I had an amazing morning once again visiting the Montessori Classroom at the Center for the Homeless--a local shelter. While this is part of my job, every time I go visit I think, "This is part of my job!". This classroom is the only such classroom in the country--true Montessori for children in need of a place to feel safe, to be loved, to be respected, and to belong. I think Maria would be excited at this venture, after all what children did she work with when it all began? "The least of these my brothers" comes to mind when I think of this classroom. Unfortunately, over the past decade it seems that Montessori has evolved in a type of education for the elite--not the outcasts.
Upon entering the classroom this morning, I was greeted by 4 of the 5 children in attendance (4 children we absent due to extenuating circumstances). The only reason I was not greeted by the fifth was that she was completely engrossed in her work. I was greeted with handshakes and "Good Morning Ms. Julie", and "Welcome to our classroom, may I show you around?". Once the 5 year old, third year student got me a chair to sit in, she arranged a low table next to me and offered me a drink. The next thing I witnessed put a huge grin on my face and made me so happy that I was where I was at that moment--I would not have traded it for anything. She arranged for a friend to walk carefully, while ringing a bell. The third year child walked slowly, carrying a tray with a tea pot of hot water, a mug, a sugar bowl, spoon, and container with teas and hot chocolate for me to choose from. *the child ringing the bell was to alert other children that hot water was being carried and to stand back. Have you ever been served something like this by a five year old child? Would you expect this from a child that has spent part of her young life living in a homeless shelter? I encourage others to go and visit the classroom, the other children are eager to offer you a warm beverage on a cold snowy morning (I could only drink so much).

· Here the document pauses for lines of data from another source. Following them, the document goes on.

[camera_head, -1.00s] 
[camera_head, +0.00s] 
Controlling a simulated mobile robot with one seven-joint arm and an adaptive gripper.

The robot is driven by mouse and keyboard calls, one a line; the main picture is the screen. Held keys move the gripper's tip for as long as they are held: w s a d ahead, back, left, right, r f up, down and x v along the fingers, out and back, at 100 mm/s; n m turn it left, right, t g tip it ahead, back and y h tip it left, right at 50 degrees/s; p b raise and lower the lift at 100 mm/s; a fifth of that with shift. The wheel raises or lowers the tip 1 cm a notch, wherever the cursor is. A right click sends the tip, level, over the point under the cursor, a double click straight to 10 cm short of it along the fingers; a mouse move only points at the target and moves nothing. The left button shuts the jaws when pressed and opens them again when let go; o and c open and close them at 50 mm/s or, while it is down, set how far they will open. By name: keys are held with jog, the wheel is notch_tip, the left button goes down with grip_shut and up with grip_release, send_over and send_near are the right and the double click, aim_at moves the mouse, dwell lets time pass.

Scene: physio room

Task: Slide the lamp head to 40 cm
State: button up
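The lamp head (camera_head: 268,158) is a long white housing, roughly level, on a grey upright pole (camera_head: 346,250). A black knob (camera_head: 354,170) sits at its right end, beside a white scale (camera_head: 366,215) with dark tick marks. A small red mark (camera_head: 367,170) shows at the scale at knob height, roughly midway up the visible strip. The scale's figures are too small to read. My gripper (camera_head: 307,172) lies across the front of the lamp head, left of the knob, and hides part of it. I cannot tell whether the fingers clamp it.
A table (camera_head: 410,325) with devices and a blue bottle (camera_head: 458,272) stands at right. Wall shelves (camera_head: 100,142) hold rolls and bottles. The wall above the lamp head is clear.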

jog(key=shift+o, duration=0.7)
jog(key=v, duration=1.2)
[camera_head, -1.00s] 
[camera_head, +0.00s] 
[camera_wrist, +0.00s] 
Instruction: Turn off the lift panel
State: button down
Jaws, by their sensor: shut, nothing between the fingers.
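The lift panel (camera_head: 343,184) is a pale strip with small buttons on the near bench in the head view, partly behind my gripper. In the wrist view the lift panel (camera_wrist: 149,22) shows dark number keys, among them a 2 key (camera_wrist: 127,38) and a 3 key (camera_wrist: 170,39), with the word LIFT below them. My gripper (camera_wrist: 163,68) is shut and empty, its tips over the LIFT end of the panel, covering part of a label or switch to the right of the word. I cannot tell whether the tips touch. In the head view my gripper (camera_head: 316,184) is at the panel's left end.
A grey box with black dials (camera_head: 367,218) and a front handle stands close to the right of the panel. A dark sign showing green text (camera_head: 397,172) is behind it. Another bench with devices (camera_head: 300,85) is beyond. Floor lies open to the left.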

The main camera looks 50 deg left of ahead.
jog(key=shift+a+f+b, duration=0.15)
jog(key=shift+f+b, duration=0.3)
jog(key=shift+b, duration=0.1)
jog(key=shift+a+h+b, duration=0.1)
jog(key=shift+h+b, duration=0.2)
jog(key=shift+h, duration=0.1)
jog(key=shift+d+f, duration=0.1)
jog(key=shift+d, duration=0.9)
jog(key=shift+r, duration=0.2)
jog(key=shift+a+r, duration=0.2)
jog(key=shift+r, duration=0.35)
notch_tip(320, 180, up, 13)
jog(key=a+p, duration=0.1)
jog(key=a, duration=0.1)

Montessori offers children a Prepared Environment, completely set up for them by the adult. The children learn to respect the classroom environment, their peers, the materials that they get to work with and the world. Children work with the materials in the classroom--they are exposed to beautiful items, breakable things, cooking opportunities, methods of grace and courtesy, learning how to take care of the environment (from putting their chosen work away, to cleaning up after spills, to recycling), and academics!
One more story from my visit this morning. A six year boy that has been a member of the class since last week, was playing a xylophone. He asked the teacher to sit near him and help. Her first response was, well I will gladly sit by you, but this is not really something you need help with (but he had a plan). After playing a bit he wanted her to sing along with his music. She politely explained that she did not know the song. He instructed her to get a pencil and paper and that she could write down all the notes to help her. He then continued on for quite some time and was thrilled for some one-on-one time and to "record" his music. Once again, this is a child that lives with his mother at a homeless shelter--
These children deserve "The Best of the Best"--I am so happy that they can be offered it when other things in their young lives don't always seem to make sense.